Correlations between the dynamics of parallel tempering and the free-energy landscape in spin glasses

TL;DR

This study uses large-scale simulations to analyze how the free-energy landscape's complexity influences the dynamics of parallel tempering in 3D spin glasses, revealing a direct correlation between landscape roughness and autocorrelation times.

Contribution

It provides the first comprehensive numerical analysis linking free-energy landscape features with dynamic behavior in 3D spin glasses using parallel tempering.

Findings

Autocorrelation times increase with landscape roughness.

Static and dynamic observables are strongly correlated.

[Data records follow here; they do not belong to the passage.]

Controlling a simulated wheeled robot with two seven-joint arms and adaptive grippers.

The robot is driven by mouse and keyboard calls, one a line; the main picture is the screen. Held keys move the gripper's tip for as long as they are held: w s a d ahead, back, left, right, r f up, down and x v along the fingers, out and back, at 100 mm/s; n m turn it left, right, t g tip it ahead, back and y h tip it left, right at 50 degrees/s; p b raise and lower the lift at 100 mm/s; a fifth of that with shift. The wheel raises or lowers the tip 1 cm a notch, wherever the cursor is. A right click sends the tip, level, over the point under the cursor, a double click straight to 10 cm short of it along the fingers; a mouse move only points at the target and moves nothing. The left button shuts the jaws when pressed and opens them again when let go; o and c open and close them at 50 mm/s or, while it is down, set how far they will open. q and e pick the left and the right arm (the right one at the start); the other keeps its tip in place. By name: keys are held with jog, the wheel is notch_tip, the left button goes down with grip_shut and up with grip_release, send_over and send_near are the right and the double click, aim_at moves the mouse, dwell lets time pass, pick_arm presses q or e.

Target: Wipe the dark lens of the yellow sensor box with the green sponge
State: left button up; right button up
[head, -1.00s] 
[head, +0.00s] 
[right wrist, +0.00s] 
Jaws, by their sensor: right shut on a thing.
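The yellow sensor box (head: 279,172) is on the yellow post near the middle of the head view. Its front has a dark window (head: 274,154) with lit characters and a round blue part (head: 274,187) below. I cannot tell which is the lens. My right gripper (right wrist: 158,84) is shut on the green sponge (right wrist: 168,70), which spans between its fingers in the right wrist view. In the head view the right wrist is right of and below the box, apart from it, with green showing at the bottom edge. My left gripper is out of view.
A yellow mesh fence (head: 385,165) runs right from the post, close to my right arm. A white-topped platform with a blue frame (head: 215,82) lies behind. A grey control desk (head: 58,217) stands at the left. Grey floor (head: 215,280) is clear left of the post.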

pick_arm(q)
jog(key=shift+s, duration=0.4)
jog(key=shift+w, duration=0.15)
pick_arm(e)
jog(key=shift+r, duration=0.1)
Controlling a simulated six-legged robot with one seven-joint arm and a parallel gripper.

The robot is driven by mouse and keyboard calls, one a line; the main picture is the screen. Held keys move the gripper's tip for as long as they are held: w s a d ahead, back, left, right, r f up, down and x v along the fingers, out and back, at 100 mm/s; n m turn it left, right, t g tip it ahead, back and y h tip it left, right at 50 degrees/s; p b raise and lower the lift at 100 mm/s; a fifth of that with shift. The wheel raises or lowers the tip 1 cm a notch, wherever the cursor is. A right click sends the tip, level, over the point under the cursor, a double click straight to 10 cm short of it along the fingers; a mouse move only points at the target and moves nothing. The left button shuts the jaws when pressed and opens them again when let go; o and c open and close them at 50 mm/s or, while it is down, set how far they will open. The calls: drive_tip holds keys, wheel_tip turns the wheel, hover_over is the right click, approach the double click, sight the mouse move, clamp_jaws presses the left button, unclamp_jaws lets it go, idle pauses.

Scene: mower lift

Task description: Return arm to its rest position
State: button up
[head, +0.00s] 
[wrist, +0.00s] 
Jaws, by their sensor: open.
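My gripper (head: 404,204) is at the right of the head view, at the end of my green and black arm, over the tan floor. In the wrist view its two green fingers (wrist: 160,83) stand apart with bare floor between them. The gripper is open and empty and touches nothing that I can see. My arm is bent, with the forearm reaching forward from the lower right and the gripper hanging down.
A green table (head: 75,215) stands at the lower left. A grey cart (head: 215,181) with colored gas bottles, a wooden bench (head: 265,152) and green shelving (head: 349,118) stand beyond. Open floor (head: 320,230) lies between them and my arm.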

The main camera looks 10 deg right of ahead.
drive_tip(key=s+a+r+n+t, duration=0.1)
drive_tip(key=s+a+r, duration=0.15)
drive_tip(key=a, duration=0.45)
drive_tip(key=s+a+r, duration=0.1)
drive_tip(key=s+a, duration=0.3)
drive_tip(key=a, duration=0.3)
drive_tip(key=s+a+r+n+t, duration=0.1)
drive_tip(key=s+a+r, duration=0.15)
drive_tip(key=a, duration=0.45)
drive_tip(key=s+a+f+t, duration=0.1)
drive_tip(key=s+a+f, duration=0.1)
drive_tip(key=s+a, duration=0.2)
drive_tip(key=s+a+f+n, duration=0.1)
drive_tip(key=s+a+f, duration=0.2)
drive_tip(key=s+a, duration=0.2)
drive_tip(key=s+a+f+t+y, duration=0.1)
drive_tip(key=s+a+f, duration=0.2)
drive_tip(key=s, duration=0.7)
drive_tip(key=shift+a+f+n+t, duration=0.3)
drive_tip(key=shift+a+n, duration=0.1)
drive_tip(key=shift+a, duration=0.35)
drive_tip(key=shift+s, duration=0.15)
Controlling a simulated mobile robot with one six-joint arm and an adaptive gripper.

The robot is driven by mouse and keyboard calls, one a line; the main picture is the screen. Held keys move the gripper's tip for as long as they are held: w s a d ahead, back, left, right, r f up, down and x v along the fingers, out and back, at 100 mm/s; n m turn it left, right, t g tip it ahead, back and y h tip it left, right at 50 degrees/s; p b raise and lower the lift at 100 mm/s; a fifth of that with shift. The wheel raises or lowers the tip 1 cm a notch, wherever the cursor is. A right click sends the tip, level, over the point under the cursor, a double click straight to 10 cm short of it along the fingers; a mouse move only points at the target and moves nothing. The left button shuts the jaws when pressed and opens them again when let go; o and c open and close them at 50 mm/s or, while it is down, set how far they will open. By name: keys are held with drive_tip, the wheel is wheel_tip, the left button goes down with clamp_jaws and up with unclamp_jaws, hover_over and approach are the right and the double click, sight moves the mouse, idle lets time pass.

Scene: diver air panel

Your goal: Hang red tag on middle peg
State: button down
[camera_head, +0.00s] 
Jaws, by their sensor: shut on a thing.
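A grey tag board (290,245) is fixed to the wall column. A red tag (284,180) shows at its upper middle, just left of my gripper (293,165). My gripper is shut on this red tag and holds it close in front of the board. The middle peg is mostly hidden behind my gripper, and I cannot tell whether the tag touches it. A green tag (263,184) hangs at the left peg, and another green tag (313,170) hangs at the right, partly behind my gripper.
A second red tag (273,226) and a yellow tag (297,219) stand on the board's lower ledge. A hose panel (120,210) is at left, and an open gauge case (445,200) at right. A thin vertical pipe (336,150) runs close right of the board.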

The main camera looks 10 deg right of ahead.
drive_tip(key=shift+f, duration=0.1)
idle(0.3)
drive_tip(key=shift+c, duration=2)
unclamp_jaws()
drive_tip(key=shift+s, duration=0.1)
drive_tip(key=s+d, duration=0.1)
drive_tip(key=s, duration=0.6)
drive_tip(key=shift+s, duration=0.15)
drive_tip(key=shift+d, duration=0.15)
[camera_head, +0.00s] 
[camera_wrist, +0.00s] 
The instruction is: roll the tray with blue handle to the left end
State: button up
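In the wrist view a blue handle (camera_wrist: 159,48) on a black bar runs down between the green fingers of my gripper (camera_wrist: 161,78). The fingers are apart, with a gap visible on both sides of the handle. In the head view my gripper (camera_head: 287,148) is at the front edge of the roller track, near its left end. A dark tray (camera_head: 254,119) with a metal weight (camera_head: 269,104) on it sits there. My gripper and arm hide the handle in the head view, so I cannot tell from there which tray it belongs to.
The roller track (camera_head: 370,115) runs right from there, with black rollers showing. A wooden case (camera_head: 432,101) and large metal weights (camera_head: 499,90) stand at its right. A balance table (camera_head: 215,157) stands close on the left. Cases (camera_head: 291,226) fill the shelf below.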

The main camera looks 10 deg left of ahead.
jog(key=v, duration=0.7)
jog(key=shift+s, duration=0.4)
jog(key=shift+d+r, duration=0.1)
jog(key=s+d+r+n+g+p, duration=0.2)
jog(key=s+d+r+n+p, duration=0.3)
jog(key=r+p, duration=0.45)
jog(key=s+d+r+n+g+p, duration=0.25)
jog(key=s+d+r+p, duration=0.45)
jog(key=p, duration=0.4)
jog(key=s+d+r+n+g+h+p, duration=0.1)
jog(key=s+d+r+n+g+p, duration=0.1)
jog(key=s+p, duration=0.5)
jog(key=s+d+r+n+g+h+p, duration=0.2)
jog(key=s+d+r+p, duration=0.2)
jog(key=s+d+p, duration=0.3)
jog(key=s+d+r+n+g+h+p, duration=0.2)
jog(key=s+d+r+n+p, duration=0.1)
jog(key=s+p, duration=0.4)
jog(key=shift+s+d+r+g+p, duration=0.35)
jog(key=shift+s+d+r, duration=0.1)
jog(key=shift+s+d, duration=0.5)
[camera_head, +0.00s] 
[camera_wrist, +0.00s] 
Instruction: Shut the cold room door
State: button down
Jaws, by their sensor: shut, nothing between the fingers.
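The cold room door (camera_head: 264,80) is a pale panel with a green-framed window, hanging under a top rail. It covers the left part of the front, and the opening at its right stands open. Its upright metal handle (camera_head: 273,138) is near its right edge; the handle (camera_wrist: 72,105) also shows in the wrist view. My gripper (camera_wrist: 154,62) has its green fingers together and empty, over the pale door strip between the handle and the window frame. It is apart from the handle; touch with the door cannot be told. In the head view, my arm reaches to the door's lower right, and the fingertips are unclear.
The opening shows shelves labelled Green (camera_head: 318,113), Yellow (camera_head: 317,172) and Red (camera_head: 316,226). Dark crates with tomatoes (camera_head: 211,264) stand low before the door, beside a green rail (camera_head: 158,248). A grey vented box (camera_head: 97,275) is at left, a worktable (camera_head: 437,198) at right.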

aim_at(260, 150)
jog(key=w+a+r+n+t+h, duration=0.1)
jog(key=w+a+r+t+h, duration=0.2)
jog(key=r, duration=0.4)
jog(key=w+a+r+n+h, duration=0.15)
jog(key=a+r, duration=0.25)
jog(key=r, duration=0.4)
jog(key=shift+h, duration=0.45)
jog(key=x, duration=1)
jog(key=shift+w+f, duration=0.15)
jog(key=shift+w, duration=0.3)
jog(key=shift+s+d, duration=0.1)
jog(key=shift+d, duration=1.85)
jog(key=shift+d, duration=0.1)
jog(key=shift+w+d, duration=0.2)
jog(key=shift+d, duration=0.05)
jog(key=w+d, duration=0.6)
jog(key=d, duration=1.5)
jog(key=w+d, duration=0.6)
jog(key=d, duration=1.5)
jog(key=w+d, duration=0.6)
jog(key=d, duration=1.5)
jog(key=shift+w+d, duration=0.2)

Results hold for large disorder samples and low temperatures.

Abstract

We present the results of a large-scale numerical study of the equilibrium three-dimensional Edwards-Anderson Ising spin glass with Gaussian disorder. Using parallel tempering (replica exchange) Monte Carlo we measure various static, as well as dynamical quantities, such as the autocorrelation times and round-trip times for the parallel tempering Monte Carlo method. The correlation between static and dynamic observables for 5000 disorder realizations and up to 1000 spins down to temperatures at 20% of the critical temperature is examined. Our results show that autocorrelation times are directly correlated with the roughness of the free-energy landscape.